- [INSTRUCTIONS TO FOLLOW] Write the data out again in full, with no departure from the original.
⟨
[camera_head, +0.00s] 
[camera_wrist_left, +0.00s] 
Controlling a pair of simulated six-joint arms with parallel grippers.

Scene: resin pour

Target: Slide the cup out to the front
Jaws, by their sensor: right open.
⟩
- [THE OUTPUT]
[camera_head, +0.00s] 
[camera_wrist_left, +0.00s] 
Controlling a pair of simulated six-joint arms with parallel grippers.

Scene: resin pour

Target: Slide the cup out to the front
Jaws, by their sensor: right open.

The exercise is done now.